What this task involves:
Could you write out every record below exactly, leaving out any pictures?

Records for processing:
┌────────

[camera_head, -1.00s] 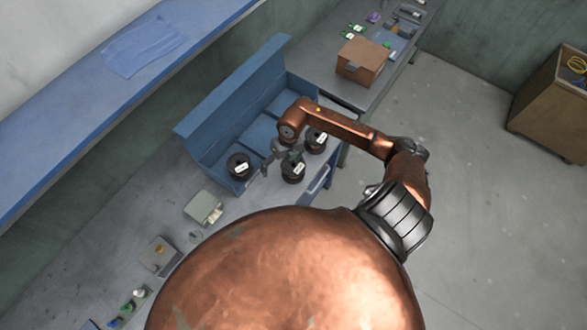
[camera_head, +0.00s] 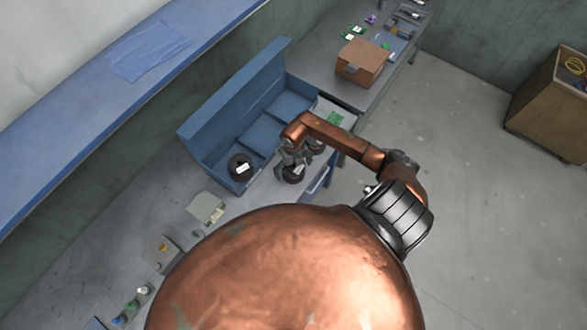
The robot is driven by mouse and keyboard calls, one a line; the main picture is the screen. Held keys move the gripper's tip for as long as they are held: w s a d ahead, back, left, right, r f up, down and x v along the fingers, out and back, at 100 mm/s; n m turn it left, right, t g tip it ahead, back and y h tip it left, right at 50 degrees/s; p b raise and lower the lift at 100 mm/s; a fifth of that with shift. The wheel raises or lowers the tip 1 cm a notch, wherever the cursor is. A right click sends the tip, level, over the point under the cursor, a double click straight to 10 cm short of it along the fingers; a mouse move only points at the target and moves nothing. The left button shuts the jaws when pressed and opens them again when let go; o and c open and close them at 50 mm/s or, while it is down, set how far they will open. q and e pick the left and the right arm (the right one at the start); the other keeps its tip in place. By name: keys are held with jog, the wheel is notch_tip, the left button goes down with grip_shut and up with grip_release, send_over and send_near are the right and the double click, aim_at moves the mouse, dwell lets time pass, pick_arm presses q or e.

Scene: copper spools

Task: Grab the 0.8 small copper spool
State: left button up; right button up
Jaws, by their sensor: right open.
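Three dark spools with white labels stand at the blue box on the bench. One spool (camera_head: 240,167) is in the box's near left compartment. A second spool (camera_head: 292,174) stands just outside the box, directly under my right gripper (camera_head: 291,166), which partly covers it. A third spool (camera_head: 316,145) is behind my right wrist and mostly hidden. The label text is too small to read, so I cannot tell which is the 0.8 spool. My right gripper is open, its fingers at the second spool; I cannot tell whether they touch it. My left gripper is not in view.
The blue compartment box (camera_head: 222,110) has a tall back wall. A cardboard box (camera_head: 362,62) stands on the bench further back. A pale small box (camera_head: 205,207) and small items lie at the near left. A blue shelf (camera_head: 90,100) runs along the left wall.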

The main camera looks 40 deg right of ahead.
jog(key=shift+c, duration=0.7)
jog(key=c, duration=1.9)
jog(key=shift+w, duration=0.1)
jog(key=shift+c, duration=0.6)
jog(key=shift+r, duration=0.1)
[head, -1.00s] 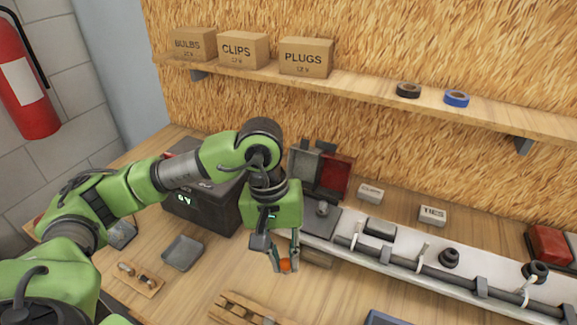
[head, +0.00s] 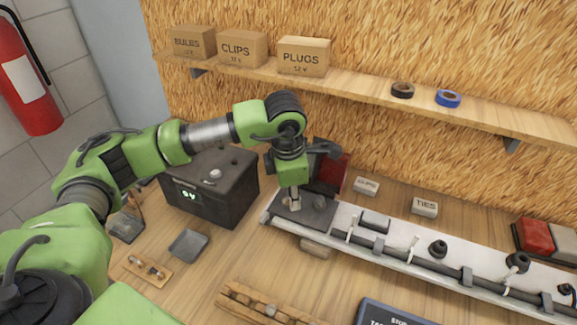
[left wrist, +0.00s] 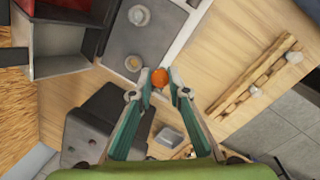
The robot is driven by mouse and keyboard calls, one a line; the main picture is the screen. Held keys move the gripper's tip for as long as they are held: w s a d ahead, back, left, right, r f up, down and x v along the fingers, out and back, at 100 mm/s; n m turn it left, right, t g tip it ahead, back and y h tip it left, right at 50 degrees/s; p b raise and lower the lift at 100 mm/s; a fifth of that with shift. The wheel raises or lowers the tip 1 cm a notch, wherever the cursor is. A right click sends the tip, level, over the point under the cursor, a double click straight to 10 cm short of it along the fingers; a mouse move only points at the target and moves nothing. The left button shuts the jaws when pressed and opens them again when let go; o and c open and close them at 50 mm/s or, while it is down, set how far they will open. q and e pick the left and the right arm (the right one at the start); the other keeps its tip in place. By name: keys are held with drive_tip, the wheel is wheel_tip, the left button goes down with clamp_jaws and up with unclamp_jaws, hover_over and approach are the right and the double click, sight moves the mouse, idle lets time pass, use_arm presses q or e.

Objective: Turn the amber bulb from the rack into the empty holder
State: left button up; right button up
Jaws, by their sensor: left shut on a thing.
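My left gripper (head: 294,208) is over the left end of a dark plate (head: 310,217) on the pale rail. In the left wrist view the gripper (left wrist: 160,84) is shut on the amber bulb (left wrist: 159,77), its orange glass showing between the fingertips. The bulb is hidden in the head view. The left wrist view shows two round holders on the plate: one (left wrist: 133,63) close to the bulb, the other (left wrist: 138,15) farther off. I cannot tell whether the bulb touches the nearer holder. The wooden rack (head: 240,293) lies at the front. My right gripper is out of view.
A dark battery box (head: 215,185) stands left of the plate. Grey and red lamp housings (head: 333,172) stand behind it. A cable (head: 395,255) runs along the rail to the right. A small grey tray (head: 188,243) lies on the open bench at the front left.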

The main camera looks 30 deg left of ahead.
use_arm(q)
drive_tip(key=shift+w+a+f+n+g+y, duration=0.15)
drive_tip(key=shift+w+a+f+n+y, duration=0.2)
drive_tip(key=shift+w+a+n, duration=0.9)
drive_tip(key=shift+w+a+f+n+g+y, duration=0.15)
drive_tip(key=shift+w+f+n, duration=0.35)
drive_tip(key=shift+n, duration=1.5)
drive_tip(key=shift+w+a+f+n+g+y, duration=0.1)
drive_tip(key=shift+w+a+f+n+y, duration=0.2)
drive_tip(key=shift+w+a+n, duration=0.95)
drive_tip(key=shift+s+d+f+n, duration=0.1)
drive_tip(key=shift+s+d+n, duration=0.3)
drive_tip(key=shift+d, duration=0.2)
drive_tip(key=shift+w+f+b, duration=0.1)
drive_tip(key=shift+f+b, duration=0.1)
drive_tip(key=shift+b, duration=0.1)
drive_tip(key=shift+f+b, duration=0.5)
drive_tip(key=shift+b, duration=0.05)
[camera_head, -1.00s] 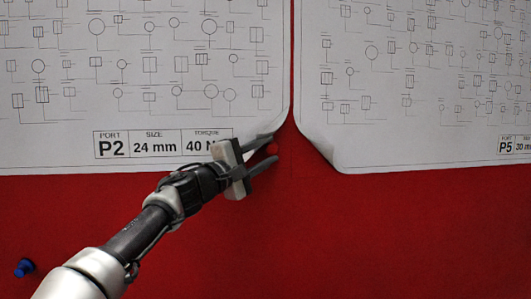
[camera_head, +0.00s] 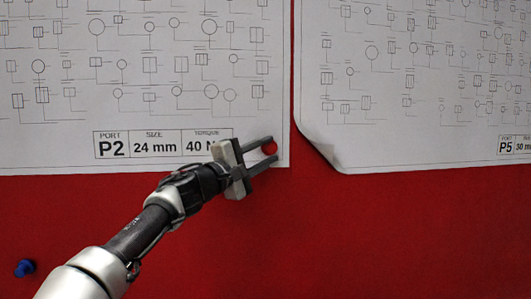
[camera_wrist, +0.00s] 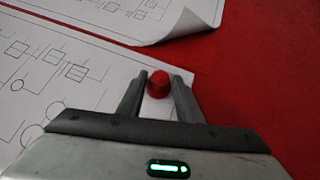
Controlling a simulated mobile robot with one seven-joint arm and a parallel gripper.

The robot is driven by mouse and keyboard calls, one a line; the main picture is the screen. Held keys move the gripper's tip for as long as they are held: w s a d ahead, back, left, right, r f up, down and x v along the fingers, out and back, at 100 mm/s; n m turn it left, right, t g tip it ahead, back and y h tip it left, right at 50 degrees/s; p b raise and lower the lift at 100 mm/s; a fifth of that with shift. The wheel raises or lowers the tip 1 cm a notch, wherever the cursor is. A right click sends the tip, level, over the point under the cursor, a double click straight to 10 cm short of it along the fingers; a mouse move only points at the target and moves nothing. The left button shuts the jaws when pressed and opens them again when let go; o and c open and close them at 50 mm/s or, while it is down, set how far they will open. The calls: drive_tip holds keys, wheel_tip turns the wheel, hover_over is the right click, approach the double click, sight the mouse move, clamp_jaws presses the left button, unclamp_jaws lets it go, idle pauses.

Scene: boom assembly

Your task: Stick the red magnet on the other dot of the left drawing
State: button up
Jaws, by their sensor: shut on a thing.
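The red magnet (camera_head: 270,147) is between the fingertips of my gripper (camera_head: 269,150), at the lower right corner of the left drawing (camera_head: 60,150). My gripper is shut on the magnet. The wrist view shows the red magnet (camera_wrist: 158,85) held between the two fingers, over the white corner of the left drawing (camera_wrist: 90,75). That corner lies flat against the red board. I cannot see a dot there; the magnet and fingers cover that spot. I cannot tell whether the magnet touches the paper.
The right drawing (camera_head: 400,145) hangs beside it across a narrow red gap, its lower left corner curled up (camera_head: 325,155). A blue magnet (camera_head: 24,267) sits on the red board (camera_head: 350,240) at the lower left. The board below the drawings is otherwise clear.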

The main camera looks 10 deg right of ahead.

└────────

Task answer:
[camera_head, -1.00s] 
[camera_head, +0.00s] 
The robot is driven by mouse and keyboard calls, one a line; the main picture is the screen. Held keys move the gripper's tip for as long as they are held: w s a d ahead, back, left, right, r f up, down and x v along the fingers, out and back, at 100 mm/s; n m turn it left, right, t g tip it ahead, back and y h tip it left, right at 50 degrees/s; p b raise and lower the lift at 100 mm/s; a fifth of that with shift. The wheel raises or lowers the tip 1 cm a notch, wherever the cursor is. A right click sends the tip, level, over the point under the cursor, a double click straight to 10 cm short of it along the fingers; a mouse move only points at the target and moves nothing. The left button shuts the jaws when pressed and opens them again when let go; o and c open and close them at 50 mm/s or, while it is down, set how far they will open. q and e pick the left and the right arm (the right one at the start); the other keeps its tip in place. By name: keys are held with jog, the wheel is notch_tip, the left button goes down with grip_shut and up with grip_release, send_over and send_near are the right and the double click, aim_at moves the mouse, dwell lets time pass, pick_arm presses q or e.

Scene: copper spools

Task: Grab the 0.8 small copper spool
State: left button up; right button up
Jaws, by their sensor: right open.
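Three dark spools with white labels stand at the blue box on the bench. One spool (camera_head: 240,167) is in the box's near left compartment. A second spool (camera_head: 292,174) stands just outside the box, directly under my right gripper (camera_head: 291,166), which partly covers it. A third spool (camera_head: 316,145) is behind my right wrist and mostly hidden. The label text is too small to read, so I cannot tell which is the 0.8 spool. My right gripper is open, its fingers at the second spool; I cannot tell whether they touch it. My left gripper is not in view.
The blue compartment box (camera_head: 222,110) has a tall back wall. A cardboard box (camera_head: 362,62) stands on the bench further back. A pale small box (camera_head: 205,207) and small items lie at the near left. A blue shelf (camera_head: 90,100) runs along the left wall.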

The main camera looks 40 deg right of ahead.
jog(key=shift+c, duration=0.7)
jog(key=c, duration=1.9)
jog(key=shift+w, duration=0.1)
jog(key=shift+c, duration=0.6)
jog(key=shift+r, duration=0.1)
[head, -1.00s] 
[head, +0.00s] 
[left wrist, +0.00s] 
The robot is driven by mouse and keyboard calls, one a line; the main picture is the screen. Held keys move the gripper's tip for as long as they are held: w s a d ahead, back, left, right, r f up, down and x v along the fingers, out and back, at 100 mm/s; n m turn it left, right, t g tip it ahead, back and y h tip it left, right at 50 degrees/s; p b raise and lower the lift at 100 mm/s; a fifth of that with shift. The wheel raises or lowers the tip 1 cm a notch, wherever the cursor is. A right click sends the tip, level, over the point under the cursor, a double click straight to 10 cm short of it along the fingers; a mouse move only points at the target and moves nothing. The left button shuts the jaws when pressed and opens them again when let go; o and c open and close them at 50 mm/s or, while it is down, set how far they will open. q and e pick the left and the right arm (the right one at the start); the other keeps its tip in place. By name: keys are held with drive_tip, the wheel is wheel_tip, the left button goes down with clamp_jaws and up with unclamp_jaws, hover_over and approach are the right and the double click, sight moves the mouse, idle lets time pass, use_arm presses q or e.

Objective: Turn the amber bulb from the rack into the empty holder
State: left button up; right button up
Jaws, by their sensor: left shut on a thing.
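My left gripper (head: 294,208) is over the left end of a dark plate (head: 310,217) on the pale rail. In the left wrist view the gripper (left wrist: 160,84) is shut on the amber bulb (left wrist: 159,77), its orange glass showing between the fingertips. The bulb is hidden in the head view. The left wrist view shows two round holders on the plate: one (left wrist: 133,63) close to the bulb, the other (left wrist: 138,15) farther off. I cannot tell whether the bulb touches the nearer holder. The wooden rack (head: 240,293) lies at the front. My right gripper is out of view.
A dark battery box (head: 215,185) stands left of the plate. Grey and red lamp housings (head: 333,172) stand behind it. A cable (head: 395,255) runs along the rail to the right. A small grey tray (head: 188,243) lies on the open bench at the front left.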

The main camera looks 30 deg left of ahead.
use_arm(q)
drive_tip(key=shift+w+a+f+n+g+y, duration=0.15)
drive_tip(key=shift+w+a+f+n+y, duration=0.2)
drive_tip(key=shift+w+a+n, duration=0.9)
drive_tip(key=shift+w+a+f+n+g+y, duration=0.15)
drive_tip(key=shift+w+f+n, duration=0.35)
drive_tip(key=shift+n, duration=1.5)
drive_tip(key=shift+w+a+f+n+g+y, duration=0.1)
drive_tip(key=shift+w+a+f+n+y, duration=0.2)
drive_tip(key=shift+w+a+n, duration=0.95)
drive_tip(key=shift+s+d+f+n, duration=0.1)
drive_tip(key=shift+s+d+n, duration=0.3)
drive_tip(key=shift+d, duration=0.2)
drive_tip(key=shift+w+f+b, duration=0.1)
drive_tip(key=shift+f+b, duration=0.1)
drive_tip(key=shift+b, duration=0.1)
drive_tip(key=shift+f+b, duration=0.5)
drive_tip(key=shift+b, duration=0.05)
[camera_head, -1.00s] 
[camera_head, +0.00s] 
[camera_wrist, +0.00s] 
Controlling a simulated mobile robot with one seven-joint arm and a parallel gripper.

The robot is driven by mouse and keyboard calls, one a line; the main picture is the screen. Held keys move the gripper's tip for as long as they are held: w s a d ahead, back, left, right, r f up, down and x v along the fingers, out and back, at 100 mm/s; n m turn it left, right, t g tip it ahead, back and y h tip it left, right at 50 degrees/s; p b raise and lower the lift at 100 mm/s; a fifth of that with shift. The wheel raises or lowers the tip 1 cm a notch, wherever the cursor is. A right click sends the tip, level, over the point under the cursor, a double click straight to 10 cm short of it along the fingers; a mouse move only points at the target and moves nothing. The left button shuts the jaws when pressed and opens them again when let go; o and c open and close them at 50 mm/s or, while it is down, set how far they will open. The calls: drive_tip holds keys, wheel_tip turns the wheel, hover_over is the right click, approach the double click, sight the mouse move, clamp_jaws presses the left button, unclamp_jaws lets it go, idle pauses.

Scene: boom assembly

Your task: Stick the red magnet on the other dot of the left drawing
State: button up
Jaws, by their sensor: shut on a thing.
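The red magnet (camera_head: 270,147) is between the fingertips of my gripper (camera_head: 269,150), at the lower right corner of the left drawing (camera_head: 60,150). My gripper is shut on the magnet. The wrist view shows the red magnet (camera_wrist: 158,85) held between the two fingers, over the white corner of the left drawing (camera_wrist: 90,75). That corner lies flat against the red board. I cannot see a dot there; the magnet and fingers cover that spot. I cannot tell whether the magnet touches the paper.
The right drawing (camera_head: 400,145) hangs beside it across a narrow red gap, its lower left corner curled up (camera_head: 325,155). A blue magnet (camera_head: 24,267) sits on the red board (camera_head: 350,240) at the lower left. The board below the drawings is otherwise clear.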

The main camera looks 10 deg right of ahead.

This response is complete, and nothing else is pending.